EXTRACTED ENTRIES:
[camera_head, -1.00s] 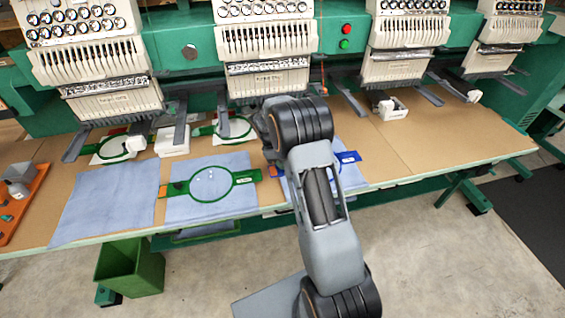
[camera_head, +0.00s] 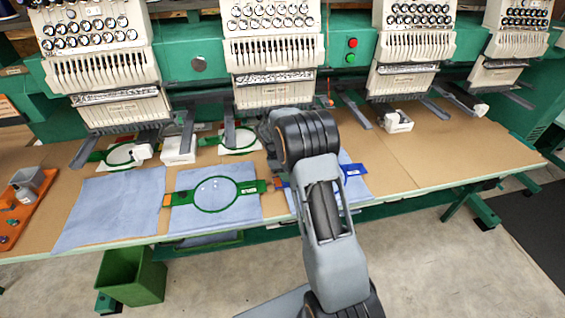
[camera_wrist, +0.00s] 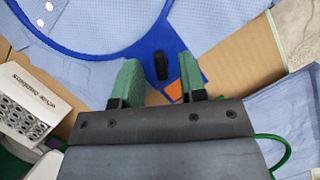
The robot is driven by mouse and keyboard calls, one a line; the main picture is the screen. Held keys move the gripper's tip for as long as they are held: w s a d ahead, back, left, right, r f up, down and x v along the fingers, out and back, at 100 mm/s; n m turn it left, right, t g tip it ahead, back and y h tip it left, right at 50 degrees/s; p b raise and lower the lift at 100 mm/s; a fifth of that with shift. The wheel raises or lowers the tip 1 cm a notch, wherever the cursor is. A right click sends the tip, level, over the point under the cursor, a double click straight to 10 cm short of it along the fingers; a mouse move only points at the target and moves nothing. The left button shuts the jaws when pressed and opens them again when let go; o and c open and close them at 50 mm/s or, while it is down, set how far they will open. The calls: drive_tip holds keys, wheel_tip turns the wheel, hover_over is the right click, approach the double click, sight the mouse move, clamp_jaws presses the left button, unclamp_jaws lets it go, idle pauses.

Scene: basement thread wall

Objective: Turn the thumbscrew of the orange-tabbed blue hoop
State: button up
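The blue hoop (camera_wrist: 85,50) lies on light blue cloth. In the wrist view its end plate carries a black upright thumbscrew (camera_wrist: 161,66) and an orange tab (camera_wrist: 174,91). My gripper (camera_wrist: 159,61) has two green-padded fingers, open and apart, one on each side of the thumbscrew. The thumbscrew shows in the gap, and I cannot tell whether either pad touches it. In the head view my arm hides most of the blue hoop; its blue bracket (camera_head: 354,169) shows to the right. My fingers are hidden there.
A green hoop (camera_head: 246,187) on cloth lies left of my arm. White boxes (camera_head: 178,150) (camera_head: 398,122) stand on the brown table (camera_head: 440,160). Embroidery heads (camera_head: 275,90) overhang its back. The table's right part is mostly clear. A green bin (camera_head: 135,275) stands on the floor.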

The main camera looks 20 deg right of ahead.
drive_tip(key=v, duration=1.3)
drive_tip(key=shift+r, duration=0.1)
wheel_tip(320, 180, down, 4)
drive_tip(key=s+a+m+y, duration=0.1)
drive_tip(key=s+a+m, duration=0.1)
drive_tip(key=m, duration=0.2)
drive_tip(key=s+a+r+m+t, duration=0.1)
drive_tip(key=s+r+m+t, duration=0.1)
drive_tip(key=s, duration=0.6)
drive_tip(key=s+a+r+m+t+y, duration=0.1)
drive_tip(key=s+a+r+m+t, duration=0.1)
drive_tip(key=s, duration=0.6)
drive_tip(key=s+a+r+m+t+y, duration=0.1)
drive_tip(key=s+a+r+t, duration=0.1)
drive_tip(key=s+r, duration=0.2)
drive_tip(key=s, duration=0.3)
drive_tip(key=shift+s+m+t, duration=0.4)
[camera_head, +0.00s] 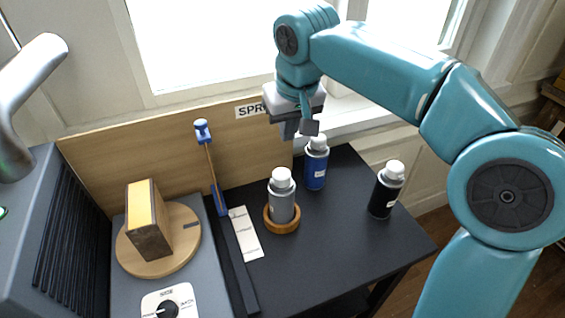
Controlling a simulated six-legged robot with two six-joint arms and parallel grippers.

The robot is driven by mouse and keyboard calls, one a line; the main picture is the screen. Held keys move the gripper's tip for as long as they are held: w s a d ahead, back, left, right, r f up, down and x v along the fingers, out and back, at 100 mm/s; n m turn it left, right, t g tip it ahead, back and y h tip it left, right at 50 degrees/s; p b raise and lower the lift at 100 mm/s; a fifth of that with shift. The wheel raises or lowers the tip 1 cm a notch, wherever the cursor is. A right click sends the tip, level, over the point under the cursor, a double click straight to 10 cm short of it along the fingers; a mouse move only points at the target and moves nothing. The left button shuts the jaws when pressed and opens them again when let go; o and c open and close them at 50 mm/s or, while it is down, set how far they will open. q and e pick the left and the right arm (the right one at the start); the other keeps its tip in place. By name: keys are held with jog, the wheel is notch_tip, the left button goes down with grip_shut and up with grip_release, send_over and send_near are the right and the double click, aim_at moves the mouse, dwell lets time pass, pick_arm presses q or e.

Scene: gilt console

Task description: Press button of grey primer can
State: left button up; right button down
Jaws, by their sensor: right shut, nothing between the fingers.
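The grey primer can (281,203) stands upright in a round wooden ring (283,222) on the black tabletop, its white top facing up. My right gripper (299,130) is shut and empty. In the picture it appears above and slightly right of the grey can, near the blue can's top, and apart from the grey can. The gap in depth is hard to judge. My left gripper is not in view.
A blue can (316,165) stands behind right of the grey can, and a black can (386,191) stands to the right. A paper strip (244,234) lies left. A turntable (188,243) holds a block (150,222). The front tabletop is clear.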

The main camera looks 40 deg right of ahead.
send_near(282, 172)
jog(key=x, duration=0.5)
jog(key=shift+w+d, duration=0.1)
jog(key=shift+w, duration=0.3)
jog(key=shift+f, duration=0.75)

DIRECTIONS: Pick out and copy every line that contains the word "Scene".

ANSWER TO THIS PROBLEM:
Scene: basement thread wall
Scene: gilt console

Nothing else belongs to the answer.